PROBLEM DETAILS
Lines that hold the string "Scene" are to be counted; give only their number.

## BEGIN SUPPLIED INFORMATION

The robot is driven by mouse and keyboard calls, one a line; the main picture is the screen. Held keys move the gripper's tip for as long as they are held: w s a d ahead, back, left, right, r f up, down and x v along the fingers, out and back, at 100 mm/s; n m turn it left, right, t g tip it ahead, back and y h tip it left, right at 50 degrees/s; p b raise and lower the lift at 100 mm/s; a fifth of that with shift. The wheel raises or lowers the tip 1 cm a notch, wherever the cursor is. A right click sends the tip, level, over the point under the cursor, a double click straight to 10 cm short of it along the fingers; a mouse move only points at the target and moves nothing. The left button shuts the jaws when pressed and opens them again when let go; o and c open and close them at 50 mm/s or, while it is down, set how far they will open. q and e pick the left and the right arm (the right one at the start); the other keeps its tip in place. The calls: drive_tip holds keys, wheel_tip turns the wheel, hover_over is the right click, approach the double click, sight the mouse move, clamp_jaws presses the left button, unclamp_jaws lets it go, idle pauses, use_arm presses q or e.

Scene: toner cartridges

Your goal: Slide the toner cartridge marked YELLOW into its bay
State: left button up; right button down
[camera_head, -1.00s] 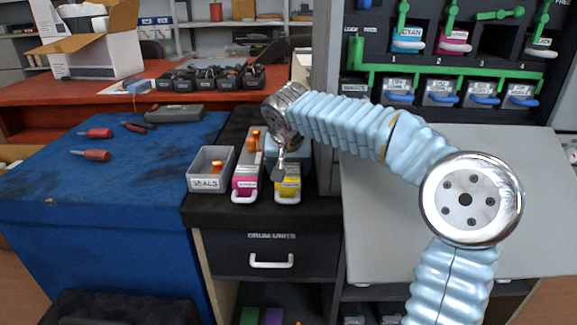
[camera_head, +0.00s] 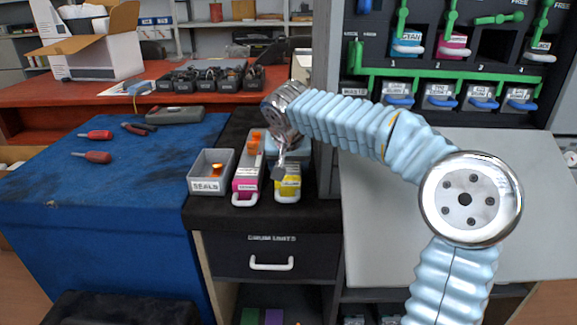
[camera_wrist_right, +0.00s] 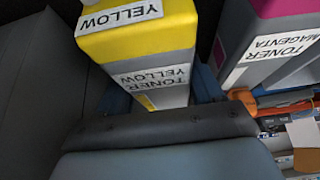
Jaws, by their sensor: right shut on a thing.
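The toner cartridge marked YELLOW (camera_head: 289,183) sits on the black bench top in the head view, its white front handle towards me. In the right wrist view its yellow end (camera_wrist_right: 140,40) and YELLOW label show close up. My right gripper (camera_head: 280,168) points down at the cartridge and is shut on it; the contact itself is mostly hidden. The printer's bay 3 (camera_head: 497,43) is a dark empty opening, with a green lever lying sideways above it. My left gripper is out of view.
A magenta toner cartridge (camera_head: 248,178) lies close left of the yellow one, with the SEALS tray (camera_head: 208,187) beyond it. CYAN (camera_head: 407,44) and magenta (camera_head: 455,46) units fill bays 1 and 2. A grey sloping panel (camera_head: 440,240) lies below the printer.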

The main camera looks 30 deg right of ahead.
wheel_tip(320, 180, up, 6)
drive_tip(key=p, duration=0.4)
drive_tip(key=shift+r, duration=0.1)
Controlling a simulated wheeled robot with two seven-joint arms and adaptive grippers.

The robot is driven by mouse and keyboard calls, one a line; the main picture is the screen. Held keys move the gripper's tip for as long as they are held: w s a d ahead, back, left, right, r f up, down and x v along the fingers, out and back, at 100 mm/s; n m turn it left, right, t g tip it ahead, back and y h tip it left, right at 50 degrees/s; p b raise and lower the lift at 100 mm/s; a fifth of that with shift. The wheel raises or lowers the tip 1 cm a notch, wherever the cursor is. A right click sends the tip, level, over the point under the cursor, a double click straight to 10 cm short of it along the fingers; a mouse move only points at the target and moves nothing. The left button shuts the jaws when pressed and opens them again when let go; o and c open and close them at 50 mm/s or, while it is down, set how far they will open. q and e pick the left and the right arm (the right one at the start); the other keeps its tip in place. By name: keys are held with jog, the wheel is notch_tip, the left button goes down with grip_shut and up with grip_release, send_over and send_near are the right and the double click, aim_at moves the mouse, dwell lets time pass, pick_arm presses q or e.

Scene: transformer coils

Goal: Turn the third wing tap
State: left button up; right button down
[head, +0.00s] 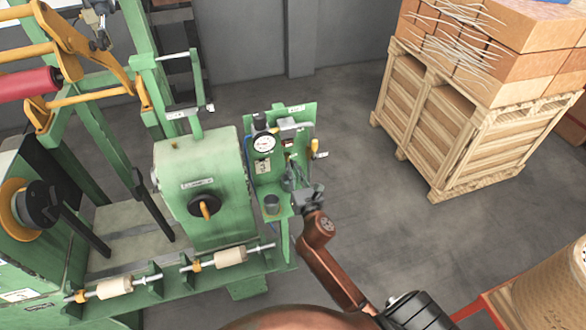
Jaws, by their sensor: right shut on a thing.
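A small green panel (308,112) stands upright at the right of the green winding machine. It carries a round white gauge (264,143) and small fittings. My right gripper (294,187) reaches in from the lower right and is at the panel's lower right side. It is shut on a wing tap there; the gripper hides most of the tap, so its angle cannot be told. Another handle, with a yellow grip (315,148), sticks out higher on the panel's right edge. My left gripper is not in view.
The green machine housing (190,165) with a black and orange knob (205,207) stands left of the panel. A wooden crate (450,125) stands at upper right. The floor between is clear.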

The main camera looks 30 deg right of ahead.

## END SUPPLIED INFORMATION

WRITTEN SOLUTION
2